I giovani e il volontariato. Fenomeno che cresce o diminuisce? Come portare l’attenzione verso un’azione che non è retribuita, ma che è di fondamentale importanza per la vita del Paese?
«Per quel che riguarda i giovani, è importante che individuino nella gestione di un bene culturale anche una prospettiva di lavoro. Per questo a Milano, per gli Stati Generali verrà presentato Ars, un concorso lanciato da Fondazione Accenture per la creazione di un’impresa sociale che, valorizzando il patrimonio, crei anche occupazione. È un’operazione che vuole avere un grande valore esemplare, con un sostegno da un milione di euro».

Perché l’Italia pensa che la gratuità di chi si occupa di cultura sia sempre “dovuta”?

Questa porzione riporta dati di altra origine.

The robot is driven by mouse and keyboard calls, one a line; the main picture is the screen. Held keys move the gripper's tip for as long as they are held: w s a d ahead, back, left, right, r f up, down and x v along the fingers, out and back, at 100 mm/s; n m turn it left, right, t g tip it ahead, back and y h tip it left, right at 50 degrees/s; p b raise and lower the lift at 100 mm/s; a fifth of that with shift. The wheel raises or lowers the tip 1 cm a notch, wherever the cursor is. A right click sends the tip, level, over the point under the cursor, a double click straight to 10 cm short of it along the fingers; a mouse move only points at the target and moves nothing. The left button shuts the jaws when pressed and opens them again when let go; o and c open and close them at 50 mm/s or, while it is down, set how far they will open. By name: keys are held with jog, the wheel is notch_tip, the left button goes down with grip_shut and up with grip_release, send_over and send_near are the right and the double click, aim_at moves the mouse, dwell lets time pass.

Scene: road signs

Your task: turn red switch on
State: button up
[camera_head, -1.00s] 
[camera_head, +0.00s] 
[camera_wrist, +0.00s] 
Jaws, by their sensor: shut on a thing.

«Nei confronti del volontariato pesa una scarsissima conoscenza e ancor più scarsa familiarità da parte dei grandi media. Si guarda ai volontari alla modalità di un miracolo, come nel caso recente del terremoto in Emilia, e non li si vede come componente permanente, strutturata e oserei dire vivificante. C’è una visione sentimentale, mentre il volontariato, anche nel campo della cultura, è un motore che crea coesione sociale, consapevolezza. E che accende passioni».